Namun, di balik semangat dan kerja keras mahasiswa yang menyambangi dusun-dusun terpencil, ada hal yang cukup menyedihkan dan membuat dahi berkerut. Sayangnya, pelaksanaan Tugas Kuliah Lapangan (TKL) di daerah sendiri justru kerap diposisikan sebagai “kelas dua” dalam pandangan sebagian kalangan, bahkan dalam penilaian akademik. Ketika ada rekan-rekan mahasiswa lain yang melakukan Tugas Kuliah Lapangan (TKL) ke luar provinsi mereka seringkali mendapat respons dan nilai yang lebih tinggi, meskipun tujuan pembelajaran dan pendekatan lapangan sama.
Tentu tidak ada yang salah dengan keberagaman lokasi, tetapi ketika apresiasi akademik lebih banyak ditentukan oleh “lokasi yang eksotik” daripada kedalaman analisis dan relevansi tema, di situlah semangat keadilan akademik perlu ditinjau ulang. Apakah esensi Tugas Kuliah Lapangan (TKL) adalah wisata lokasi, atau justru pendalaman kebijakan lokal dan kontribusi nyata terhadap pemahaman masyarakat?

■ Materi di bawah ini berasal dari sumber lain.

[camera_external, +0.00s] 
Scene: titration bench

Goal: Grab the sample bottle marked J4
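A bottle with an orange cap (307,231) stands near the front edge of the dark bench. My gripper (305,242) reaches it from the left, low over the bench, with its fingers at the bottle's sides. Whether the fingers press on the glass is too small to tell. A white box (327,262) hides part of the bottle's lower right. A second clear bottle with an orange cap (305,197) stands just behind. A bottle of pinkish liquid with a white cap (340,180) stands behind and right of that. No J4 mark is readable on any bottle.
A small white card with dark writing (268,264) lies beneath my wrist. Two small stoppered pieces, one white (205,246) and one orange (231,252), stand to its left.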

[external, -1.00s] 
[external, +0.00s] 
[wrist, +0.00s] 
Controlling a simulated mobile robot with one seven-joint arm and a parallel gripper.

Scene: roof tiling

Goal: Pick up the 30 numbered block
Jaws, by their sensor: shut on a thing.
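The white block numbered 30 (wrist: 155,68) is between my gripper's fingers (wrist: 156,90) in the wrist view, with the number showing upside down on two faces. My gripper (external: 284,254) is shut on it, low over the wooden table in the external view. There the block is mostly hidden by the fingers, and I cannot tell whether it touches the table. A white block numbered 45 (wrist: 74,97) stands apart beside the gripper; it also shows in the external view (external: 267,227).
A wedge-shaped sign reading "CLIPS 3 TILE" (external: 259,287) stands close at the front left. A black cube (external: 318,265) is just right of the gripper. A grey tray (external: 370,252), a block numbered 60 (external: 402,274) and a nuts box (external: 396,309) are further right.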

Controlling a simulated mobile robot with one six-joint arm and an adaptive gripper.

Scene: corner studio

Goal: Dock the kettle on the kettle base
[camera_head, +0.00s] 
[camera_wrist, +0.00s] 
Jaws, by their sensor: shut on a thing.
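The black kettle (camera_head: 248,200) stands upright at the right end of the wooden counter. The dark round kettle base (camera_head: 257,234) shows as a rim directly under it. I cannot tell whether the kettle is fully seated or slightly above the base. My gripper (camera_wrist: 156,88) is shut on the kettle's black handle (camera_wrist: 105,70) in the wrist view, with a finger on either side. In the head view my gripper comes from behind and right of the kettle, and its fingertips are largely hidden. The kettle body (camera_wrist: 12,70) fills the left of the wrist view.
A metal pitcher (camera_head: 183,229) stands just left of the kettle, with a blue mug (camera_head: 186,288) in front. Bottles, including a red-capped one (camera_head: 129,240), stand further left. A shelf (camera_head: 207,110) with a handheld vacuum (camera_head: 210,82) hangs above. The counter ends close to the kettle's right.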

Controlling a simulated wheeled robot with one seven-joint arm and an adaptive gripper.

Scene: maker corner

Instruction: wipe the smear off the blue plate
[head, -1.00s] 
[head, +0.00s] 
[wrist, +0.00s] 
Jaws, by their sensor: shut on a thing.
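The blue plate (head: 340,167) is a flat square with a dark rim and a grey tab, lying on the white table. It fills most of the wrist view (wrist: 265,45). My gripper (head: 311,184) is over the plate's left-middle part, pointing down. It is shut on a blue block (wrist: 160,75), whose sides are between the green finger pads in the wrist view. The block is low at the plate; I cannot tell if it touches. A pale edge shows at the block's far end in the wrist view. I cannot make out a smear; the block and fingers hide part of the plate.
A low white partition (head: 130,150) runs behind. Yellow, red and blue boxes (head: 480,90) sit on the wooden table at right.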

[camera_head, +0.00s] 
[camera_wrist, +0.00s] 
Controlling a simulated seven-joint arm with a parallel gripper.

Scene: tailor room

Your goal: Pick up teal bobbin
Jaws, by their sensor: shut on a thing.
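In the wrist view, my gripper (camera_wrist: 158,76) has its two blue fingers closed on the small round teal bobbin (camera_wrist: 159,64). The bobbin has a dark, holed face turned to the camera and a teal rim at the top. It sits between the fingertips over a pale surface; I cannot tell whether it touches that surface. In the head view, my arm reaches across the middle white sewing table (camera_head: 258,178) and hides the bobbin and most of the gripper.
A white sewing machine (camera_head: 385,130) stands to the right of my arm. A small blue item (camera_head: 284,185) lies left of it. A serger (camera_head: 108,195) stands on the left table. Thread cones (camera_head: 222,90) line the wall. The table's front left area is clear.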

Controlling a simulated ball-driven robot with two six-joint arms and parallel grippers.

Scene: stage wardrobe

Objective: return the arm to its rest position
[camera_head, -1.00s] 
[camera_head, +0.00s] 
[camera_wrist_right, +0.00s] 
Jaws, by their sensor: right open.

Dusun : “Ruang belajar paling jujur”
Dusun bukan hanya ruang geografis. Ia adalah ruang belajar paling jujur. Di sana, mahasiswa bisa melihat langsung bagaimana antara teks Perda dan realitas lapangan bisa begitu berbeda. Di sana pula mahasiswa menyadari bahwa kebijakan publik tidak lahir di meja rapat, tapi tumbuh dari perjumpaan antara tradisi dan kebutuhan modern.